DATASET SECTION:
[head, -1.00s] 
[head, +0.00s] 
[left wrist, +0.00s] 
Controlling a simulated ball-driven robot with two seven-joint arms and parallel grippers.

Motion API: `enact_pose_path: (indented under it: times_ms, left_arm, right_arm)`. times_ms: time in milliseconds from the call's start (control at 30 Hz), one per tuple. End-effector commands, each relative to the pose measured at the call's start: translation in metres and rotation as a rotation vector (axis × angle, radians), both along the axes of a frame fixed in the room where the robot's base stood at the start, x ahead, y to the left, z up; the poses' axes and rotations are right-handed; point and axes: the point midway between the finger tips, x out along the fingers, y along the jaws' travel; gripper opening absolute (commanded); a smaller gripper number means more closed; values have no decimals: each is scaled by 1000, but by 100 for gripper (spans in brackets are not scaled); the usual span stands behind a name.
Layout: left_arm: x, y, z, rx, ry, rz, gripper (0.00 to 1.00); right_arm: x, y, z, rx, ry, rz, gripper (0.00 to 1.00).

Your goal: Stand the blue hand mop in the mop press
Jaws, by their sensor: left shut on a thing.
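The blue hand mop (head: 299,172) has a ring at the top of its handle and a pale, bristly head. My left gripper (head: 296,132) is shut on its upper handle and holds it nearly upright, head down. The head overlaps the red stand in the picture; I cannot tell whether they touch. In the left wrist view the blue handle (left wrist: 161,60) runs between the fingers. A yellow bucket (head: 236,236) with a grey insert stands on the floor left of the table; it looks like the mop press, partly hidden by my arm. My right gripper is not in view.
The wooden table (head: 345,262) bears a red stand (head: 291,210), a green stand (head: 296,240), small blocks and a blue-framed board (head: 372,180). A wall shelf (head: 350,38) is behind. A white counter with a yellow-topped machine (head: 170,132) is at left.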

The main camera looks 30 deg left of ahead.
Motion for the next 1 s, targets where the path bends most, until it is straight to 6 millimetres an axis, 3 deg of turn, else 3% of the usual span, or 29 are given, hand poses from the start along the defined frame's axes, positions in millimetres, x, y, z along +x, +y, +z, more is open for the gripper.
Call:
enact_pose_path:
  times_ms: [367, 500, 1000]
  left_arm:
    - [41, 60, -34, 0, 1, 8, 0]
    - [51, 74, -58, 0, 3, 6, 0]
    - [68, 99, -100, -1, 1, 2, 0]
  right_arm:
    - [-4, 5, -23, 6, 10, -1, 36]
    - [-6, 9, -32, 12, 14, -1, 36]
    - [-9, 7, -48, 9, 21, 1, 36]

PROMPT: Reproduce, please, the lines of the material from its first line down to the line containing "Your goal: Stand", keeping both ends and nothing beyond them.

FULL ANSWER:
[head, -1.00s] 
[head, +0.00s] 
[left wrist, +0.00s] 
Controlling a simulated ball-driven robot with two seven-joint arms and parallel grippers.

Motion API: `enact_pose_path: (indented under it: times_ms, left_arm, right_arm)`. times_ms: time in milliseconds from the call's start (control at 30 Hz), one per tuple. End-effector commands, each relative to the pose measured at the call's start: translation in metres and rotation as a rotation vector (axis × angle, radians), both along the axes of a frame fixed in the room where the robot's base stood at the start, x ahead, y to the left, z up; the poses' axes and rotations are right-handed; point and axes: the point midway between the finger tips, x out along the fingers, y along the jaws' travel; gripper opening absolute (commanded); a smaller gripper number means more closed; values have no decimals: each is scaled by 1000, but by 100 for gripper (spans in brackets are not scaled); the usual span stands behind a name.
Layout: left_arm: x, y, z, rx, ry, rz, gripper (0.00 to 1.00); right_arm: x, y, z, rx, ry, rz, gripper (0.00 to 1.00).

Your goal: Stand the blue hand mop in the mop press

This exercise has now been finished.